For most people in the United States, the Morton Salt Girl is easily identifiable, and recognizable. She is a familiar face to the vast majority of homes across America. Clearly, from the image above, it is easy to see that our Salt Girl has undergone many updates and changes throughout the design’s lifetime. In comparison to her earlier days, the Salt Girl has had minor updates to her wardrobe and hairstyles to stay up to date with the latest fashion trends, as well as the size and shape of her umbrella. She’s gained a sense of movement compared to her first appearance in 1914. The colors used in this logo have stuck with the cooler hues, mainly blue and purple, but has also gained the use of yellow around 1941. The effect that the yellow has creates quite the visual impact. The viewer’s eye is drawn first to the Salt Girl’s dress and hair, then travels throughout the rest of the picture, where we can see that her salt canister is carelessly leaking copious amounts of salt during her walk in the rain. Along with the Salt Girl herself, the Morton brand logo is accompanied by the name MORTON in a sans-serif font. The effect is in strikingly bold contrast to the playfulness of the imagery of the Salt Girl. As for rebranding, I’d like to see an even more updated version of the Salt Girl. Her overall outfit and personal sense of style have gone relatively unchanged (with the exception of refreshing the general design) since 1968. Maybe it’s time that the Salt Girl gets a whole new wardrobe, complete with rain boots and pants?
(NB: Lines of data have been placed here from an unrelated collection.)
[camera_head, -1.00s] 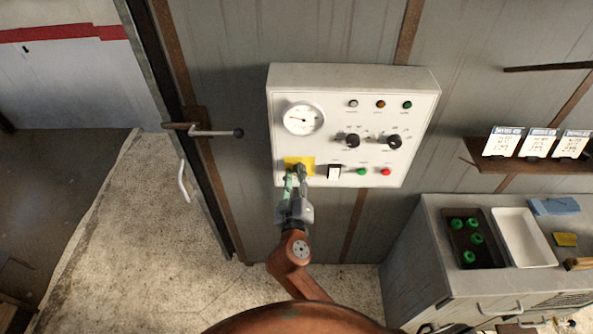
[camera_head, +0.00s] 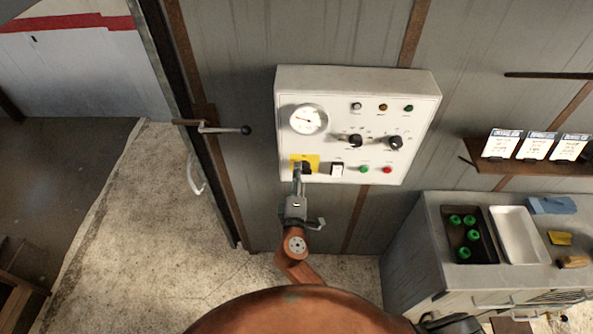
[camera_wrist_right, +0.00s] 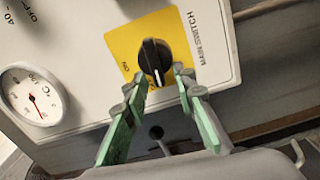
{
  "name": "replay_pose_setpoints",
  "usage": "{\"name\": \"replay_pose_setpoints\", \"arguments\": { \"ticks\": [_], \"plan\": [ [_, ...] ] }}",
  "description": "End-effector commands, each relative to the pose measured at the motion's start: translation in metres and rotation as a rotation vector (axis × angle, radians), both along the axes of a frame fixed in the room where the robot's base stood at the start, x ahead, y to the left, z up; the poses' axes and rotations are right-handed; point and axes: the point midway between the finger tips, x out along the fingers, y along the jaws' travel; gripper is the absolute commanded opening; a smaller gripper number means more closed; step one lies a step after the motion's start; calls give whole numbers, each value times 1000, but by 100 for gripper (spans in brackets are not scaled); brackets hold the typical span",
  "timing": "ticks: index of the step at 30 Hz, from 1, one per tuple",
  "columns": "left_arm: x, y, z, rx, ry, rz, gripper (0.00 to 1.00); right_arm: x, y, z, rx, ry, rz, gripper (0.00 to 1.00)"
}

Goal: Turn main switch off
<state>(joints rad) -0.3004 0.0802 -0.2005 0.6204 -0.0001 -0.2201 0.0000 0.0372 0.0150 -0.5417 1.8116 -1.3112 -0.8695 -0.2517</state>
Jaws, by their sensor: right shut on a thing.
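The main switch is a black rotary knob (camera_wrist_right: 153,60) on a yellow plate (camera_wrist_right: 122,42) marked MAIN SWITCH, at the lower left of the white control panel (camera_head: 331,108). In the wrist view its white pointer line aims toward the bottom of the picture, and an ON label is left of it. My right gripper (camera_wrist_right: 160,85) has one green-padded finger on each side of the knob and is shut on it. In the head view the right gripper (camera_head: 299,178) reaches up to the plate and partly covers it. My left gripper is not in view.
The panel also has a gauge (camera_head: 307,119), two black selector knobs, a white rocker switch (camera_head: 337,170), a green button (camera_head: 364,169) and a red button (camera_head: 387,170). A door lever (camera_head: 225,129) is at left. A cabinet (camera_head: 408,240) with trays stands at right.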

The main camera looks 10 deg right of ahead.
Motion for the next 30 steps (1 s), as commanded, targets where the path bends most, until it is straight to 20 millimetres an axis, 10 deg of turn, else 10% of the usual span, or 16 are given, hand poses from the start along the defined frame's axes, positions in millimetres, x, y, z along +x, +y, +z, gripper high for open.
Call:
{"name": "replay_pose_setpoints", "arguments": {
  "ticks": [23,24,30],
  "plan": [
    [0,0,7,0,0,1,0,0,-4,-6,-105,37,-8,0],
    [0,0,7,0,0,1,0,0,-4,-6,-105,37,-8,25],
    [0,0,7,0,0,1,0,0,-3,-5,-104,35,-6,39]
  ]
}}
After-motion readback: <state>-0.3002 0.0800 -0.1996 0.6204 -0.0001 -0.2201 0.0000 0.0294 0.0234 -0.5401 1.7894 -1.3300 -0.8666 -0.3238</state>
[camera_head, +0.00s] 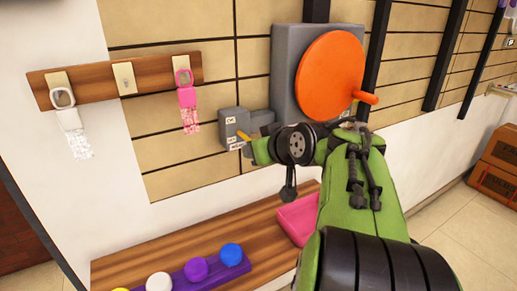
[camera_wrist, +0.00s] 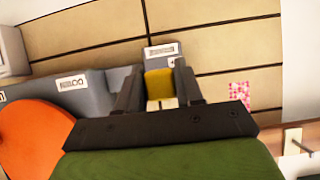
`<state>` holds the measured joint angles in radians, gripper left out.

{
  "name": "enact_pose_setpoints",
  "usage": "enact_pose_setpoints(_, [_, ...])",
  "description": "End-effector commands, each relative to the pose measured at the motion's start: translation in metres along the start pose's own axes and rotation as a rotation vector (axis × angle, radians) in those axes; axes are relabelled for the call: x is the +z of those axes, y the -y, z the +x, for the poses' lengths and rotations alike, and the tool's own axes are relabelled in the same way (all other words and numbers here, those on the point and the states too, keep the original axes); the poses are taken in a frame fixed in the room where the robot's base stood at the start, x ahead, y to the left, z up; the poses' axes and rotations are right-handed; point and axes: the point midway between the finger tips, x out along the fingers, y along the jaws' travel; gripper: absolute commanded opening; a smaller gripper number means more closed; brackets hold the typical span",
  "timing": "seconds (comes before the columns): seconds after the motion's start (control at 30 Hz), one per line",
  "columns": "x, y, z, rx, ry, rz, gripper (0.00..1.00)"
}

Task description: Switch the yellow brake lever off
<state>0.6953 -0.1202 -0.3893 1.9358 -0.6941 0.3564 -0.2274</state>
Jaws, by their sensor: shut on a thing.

For the French, pastries are part of everyday life, and every good Parisian knows of the little shop of Ladurée. The original Ladurée sweet shop is located in the heart of Paris, but the company has expanded internationally on a limited basis. Their logo has a classic appeal in the sense that it has captured a facet of the timeless essence of French culture.  The logo is an ovular shape, surrounded by wreaths of leafy branches. At the bottom of the oval, delicately sits a small cherub, as if this cherub himself descended from heaven to experience the delectable taste of the macarons from Ladurée. Inside the oval, the text (written in French, translated by me) reads “House founded in 1862/ Ladurée/ maker of sweets/ Paris”. The font is a serif style font, with varying font scripts, including a cursive style font and an all caps text of LADURÉE. Often the logo is represented on a pale pistachio green background (which is the same color of the original Ladurée shop), while the inside of the oval remains white. Sometimes, the green color is absent, but it is usually represented that way on napkins, letterheads and business cards. When the interior of the oval is left white, it allows the text to be easily read. Furthermore, by keeping the name in caps, your focus remains on the center of the logo. Although this label has been around for a considerable amount of time, I feel as though an updating of the text could be beneficial to the overall design. There are three types of text within the design. Although I do believe that the text used for the center focal point of LADURÉE should remain the same, I think it would give a more congruous look if the text on the top line were to match the bottom line.